Brown argued that his new evidence "eliminated any evidentiary value" of the cellphone records. He told the court that Abraham Waranowitz, the expert who placed Syed at the crime scene, was unaware of a fax cover sheet that instructed him on how to read the cellphone records.

"Outgoing calls only are reliable for location status," the cover sheet said. "Any incoming calls will NOT be considered reliable information for location."

Related: Adnan from 'Serial' Is Hoping to Get Out of Jail on a Cellphone-Related Technicality

In October 2015, Waranowitz issued an affidavit recanting his own statements at trial, saying the instructions on that cover sheet could have changed his testimony.

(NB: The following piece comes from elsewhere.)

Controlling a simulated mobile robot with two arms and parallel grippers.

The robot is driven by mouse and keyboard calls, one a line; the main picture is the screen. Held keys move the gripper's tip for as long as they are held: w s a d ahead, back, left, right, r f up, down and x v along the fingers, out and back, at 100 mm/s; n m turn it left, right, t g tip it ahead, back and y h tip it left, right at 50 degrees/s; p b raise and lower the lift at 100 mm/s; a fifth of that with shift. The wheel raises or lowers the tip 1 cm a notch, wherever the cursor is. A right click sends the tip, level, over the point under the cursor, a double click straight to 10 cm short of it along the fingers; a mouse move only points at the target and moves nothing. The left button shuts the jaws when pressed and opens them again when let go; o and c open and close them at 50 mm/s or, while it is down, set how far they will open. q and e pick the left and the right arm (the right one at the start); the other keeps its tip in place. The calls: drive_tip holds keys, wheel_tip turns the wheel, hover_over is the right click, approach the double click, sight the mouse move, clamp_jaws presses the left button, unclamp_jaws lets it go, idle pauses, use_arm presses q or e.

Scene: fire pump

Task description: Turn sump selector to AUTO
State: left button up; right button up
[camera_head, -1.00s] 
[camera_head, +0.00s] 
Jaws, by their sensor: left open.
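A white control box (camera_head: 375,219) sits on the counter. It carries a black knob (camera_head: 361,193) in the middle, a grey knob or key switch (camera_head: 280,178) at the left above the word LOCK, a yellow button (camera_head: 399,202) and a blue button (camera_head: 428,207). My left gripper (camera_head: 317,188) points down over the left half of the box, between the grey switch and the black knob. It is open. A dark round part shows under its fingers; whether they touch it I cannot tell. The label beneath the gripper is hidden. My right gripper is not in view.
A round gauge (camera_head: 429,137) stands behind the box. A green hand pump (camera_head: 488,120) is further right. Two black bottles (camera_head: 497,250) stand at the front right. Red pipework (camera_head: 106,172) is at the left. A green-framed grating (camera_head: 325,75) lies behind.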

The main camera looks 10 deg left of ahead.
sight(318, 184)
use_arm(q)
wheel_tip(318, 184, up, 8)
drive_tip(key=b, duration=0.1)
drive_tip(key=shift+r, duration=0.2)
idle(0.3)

Vignarajah downplayed the importance of the cover sheet. The prosecutor called FBI special agent Chad Fitzgerald, who said that Waranowitz's analysis placing Syed at the crime scene was "impressive" especially for 1999. The FBI agent also said he had not heard the argument about the difference in accuracy between incoming and outgoing calls.

Brown produced records that placed Syed in the Woodlawn neighborhood during one call, and in Washington, DC, 27 minutes later. He estimated that the drive between those points would take about an hour. Fitzgerald responded that he wasn't sure about that, and would have to take a deeper look at the records to understand what was going on.